Recorded data
>>>>>

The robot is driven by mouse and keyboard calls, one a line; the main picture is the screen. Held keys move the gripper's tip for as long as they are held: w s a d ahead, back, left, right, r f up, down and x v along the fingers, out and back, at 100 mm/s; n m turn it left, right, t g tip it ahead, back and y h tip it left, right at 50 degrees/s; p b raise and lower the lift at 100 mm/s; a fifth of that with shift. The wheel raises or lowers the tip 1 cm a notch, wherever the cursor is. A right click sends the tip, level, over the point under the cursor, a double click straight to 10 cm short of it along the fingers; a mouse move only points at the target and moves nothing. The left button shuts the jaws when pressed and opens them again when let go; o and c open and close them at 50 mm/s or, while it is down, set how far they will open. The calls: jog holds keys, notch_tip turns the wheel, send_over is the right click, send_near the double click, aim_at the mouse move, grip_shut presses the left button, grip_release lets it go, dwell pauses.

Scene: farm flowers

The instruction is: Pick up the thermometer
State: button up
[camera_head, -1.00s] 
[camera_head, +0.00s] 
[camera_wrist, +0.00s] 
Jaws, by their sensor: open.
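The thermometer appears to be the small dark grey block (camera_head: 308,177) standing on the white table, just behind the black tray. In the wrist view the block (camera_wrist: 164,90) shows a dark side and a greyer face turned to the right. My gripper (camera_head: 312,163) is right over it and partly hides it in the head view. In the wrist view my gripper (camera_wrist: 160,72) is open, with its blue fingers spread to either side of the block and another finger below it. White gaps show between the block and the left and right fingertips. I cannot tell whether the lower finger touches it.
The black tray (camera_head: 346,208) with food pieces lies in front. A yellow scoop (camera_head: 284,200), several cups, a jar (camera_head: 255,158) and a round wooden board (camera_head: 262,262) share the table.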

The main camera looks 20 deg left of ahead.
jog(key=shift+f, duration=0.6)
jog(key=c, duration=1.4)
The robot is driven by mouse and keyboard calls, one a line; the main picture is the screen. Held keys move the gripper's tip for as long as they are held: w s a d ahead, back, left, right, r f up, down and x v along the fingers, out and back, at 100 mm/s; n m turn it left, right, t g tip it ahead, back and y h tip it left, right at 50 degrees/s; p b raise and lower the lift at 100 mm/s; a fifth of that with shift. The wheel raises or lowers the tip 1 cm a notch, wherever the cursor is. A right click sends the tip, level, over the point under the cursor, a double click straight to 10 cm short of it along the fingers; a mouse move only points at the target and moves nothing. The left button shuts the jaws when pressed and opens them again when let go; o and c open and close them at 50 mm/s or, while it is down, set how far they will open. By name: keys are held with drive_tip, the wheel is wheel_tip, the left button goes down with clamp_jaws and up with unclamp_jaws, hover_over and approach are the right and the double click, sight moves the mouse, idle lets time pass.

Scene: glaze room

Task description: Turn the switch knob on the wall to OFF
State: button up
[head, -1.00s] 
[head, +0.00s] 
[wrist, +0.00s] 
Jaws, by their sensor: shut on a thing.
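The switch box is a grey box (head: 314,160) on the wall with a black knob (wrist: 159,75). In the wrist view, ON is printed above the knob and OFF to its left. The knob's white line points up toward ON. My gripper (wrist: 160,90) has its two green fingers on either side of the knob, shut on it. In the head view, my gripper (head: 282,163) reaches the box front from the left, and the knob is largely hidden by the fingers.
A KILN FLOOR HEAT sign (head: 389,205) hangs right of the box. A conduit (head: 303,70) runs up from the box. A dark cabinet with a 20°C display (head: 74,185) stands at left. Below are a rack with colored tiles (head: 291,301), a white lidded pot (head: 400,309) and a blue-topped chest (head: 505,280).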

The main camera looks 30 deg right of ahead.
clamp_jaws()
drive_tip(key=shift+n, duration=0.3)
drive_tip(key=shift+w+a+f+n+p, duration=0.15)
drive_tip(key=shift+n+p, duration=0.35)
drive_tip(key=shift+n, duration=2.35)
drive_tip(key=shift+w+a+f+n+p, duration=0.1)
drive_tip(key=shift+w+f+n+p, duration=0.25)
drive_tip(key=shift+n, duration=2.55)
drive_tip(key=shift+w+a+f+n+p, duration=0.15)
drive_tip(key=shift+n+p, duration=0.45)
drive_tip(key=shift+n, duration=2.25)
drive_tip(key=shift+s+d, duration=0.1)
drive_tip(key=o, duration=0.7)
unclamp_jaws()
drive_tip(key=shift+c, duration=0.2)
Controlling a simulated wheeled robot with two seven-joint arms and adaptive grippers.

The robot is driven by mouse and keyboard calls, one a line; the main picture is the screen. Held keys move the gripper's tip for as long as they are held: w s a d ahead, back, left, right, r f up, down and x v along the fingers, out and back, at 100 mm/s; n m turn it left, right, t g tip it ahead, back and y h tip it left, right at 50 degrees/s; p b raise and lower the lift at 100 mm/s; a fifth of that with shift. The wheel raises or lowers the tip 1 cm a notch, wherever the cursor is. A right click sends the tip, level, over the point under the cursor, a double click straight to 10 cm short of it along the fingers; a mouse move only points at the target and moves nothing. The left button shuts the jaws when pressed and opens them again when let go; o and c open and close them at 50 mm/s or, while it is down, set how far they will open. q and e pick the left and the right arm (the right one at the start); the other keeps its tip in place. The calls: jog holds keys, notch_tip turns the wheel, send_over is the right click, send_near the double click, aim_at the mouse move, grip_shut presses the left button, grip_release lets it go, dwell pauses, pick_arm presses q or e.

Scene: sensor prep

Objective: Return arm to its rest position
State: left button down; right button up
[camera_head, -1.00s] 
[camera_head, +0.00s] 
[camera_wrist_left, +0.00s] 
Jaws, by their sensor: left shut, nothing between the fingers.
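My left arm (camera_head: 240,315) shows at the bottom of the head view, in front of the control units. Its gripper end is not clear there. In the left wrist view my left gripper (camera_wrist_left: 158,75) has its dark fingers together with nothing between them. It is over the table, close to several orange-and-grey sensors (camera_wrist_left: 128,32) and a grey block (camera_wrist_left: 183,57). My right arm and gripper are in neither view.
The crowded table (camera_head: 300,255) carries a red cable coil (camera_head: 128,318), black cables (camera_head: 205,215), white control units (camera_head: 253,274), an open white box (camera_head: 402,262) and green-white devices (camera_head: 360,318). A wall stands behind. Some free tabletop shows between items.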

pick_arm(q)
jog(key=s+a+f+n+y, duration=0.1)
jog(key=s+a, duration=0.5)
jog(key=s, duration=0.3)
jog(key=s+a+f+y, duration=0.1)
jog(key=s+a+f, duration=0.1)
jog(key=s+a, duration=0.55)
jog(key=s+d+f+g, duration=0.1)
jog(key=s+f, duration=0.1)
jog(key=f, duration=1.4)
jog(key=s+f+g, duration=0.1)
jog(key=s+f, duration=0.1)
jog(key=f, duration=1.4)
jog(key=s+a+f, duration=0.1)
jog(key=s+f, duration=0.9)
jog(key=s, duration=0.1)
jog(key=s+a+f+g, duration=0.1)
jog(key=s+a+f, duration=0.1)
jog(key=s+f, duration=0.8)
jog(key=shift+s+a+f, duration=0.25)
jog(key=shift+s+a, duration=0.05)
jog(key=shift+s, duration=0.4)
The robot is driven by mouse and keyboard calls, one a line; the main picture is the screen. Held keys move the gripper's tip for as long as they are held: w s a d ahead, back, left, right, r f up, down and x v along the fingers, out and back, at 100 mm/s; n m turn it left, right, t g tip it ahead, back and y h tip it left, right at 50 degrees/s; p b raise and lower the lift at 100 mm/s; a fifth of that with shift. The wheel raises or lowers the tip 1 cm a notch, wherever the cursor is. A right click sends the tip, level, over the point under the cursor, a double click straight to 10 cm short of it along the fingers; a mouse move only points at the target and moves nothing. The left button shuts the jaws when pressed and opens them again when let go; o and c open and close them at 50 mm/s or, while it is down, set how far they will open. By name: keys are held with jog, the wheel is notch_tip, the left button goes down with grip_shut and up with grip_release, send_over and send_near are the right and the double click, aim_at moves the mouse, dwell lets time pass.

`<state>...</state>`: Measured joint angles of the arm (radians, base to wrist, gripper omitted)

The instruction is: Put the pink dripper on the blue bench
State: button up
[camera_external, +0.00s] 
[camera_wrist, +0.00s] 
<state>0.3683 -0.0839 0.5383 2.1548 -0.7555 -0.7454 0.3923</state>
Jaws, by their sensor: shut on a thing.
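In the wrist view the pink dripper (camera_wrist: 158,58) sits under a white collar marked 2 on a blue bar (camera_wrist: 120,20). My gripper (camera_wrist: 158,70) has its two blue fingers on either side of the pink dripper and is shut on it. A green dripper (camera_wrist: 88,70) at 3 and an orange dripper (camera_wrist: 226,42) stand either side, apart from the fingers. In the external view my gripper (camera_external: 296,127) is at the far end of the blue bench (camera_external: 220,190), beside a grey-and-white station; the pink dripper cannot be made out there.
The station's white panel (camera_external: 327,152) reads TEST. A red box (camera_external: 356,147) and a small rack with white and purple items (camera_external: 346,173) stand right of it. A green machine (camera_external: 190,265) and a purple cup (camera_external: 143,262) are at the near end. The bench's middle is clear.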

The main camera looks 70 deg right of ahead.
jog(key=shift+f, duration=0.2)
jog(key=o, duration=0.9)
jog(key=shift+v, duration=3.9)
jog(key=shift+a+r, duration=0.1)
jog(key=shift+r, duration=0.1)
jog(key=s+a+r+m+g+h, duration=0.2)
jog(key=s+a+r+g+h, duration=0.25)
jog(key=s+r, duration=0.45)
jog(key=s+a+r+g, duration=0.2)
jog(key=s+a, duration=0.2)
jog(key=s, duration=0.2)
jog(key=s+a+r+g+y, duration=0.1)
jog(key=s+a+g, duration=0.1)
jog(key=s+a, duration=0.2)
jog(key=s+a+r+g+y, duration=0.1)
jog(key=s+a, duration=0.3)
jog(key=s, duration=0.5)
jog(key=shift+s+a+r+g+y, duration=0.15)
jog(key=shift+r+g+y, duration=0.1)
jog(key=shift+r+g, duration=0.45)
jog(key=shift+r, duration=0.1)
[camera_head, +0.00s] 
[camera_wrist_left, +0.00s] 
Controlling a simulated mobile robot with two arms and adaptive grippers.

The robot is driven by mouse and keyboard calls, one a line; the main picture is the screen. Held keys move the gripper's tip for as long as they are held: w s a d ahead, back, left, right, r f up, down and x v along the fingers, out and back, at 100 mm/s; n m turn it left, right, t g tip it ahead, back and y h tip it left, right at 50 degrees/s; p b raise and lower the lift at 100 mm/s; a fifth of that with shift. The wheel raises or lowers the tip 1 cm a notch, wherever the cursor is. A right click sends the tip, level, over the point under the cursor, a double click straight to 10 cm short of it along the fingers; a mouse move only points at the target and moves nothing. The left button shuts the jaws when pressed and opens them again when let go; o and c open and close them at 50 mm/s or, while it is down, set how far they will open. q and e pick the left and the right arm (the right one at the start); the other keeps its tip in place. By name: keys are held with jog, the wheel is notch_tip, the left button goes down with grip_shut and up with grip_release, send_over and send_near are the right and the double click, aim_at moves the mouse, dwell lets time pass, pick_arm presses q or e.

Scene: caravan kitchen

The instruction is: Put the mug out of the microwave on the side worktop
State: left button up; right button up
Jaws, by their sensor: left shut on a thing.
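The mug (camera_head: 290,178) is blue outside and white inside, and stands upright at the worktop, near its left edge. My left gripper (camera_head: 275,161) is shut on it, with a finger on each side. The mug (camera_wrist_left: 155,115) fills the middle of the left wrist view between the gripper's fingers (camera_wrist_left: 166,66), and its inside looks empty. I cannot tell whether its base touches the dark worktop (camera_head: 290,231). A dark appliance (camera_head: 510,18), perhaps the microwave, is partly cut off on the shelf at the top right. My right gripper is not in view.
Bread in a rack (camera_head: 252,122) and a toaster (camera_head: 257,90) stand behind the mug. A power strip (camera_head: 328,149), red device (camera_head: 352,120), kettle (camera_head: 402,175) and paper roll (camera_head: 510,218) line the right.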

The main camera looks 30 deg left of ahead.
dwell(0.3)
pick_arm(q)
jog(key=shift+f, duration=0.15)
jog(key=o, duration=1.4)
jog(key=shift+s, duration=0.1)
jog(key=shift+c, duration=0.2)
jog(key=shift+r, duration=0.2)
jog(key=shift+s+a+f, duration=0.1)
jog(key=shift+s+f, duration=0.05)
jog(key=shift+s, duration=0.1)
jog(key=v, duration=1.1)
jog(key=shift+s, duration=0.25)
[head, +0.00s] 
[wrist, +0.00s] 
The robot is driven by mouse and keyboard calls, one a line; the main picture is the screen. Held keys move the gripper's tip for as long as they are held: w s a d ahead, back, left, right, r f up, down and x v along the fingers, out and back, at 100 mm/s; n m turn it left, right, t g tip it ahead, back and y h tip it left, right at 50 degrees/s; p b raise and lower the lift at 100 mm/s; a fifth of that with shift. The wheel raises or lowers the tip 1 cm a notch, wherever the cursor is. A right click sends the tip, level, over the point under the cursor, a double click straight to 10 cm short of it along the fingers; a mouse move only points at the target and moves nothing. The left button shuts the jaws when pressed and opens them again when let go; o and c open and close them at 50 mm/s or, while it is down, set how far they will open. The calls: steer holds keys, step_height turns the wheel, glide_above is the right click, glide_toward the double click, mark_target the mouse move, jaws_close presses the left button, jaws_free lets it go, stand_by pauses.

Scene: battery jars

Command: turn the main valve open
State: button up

<<<<<

### Given problem
Give a single number: the count of lines above that include the word "joint".

### Task solution
2